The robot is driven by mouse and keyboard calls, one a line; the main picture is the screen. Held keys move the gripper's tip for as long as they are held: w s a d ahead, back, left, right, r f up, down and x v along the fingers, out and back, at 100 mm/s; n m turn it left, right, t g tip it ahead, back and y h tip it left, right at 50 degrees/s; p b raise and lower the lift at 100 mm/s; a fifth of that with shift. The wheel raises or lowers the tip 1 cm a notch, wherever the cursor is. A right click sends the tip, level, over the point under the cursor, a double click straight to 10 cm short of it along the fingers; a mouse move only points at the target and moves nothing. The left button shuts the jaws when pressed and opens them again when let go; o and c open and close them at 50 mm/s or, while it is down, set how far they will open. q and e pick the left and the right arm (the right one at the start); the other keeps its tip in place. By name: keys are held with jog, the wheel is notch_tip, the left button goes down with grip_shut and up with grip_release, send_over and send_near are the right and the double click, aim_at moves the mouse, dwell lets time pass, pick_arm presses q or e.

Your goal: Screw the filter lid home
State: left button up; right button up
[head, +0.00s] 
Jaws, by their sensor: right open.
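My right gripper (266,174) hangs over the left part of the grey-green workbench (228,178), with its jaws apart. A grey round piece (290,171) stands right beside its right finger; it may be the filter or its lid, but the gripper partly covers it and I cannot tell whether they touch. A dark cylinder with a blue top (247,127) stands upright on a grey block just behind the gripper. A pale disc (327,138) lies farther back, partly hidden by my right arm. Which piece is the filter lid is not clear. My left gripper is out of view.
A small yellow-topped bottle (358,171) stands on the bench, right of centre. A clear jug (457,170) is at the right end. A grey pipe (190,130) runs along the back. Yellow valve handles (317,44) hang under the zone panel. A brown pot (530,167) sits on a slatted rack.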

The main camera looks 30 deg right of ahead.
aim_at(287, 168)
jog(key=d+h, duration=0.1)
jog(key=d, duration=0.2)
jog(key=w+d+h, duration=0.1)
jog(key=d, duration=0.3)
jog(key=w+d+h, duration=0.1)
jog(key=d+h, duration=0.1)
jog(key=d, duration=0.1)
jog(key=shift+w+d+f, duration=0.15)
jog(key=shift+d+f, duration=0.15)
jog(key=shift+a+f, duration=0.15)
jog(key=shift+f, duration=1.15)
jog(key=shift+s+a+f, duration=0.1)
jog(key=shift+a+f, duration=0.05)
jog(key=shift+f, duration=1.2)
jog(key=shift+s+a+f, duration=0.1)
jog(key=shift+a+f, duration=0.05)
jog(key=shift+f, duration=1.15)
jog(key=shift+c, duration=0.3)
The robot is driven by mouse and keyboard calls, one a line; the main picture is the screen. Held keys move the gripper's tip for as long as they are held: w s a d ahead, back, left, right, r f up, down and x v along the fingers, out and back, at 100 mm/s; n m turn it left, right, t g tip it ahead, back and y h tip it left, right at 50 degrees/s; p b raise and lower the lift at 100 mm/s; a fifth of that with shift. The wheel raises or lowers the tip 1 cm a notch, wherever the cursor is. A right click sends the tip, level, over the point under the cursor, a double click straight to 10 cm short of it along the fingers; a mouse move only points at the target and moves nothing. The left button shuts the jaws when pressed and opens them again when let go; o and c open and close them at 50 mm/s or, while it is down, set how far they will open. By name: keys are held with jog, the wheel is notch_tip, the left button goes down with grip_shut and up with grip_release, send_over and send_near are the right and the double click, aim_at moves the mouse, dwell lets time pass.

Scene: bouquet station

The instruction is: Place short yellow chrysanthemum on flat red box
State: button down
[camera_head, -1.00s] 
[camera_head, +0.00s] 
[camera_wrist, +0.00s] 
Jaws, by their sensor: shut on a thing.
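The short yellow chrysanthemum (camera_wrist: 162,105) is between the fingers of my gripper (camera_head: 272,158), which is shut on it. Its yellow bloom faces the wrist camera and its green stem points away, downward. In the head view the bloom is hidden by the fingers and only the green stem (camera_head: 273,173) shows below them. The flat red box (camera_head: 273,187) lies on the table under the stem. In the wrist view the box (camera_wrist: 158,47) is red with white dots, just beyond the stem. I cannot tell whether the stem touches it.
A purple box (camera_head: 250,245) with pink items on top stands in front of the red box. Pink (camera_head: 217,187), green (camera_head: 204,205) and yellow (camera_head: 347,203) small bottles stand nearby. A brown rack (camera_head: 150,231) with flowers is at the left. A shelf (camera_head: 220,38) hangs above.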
^^^^^^^^
*Given instruction*
Going through the lines above one by one, tally those with the word "State" and give only the total.

*Response to this task*
2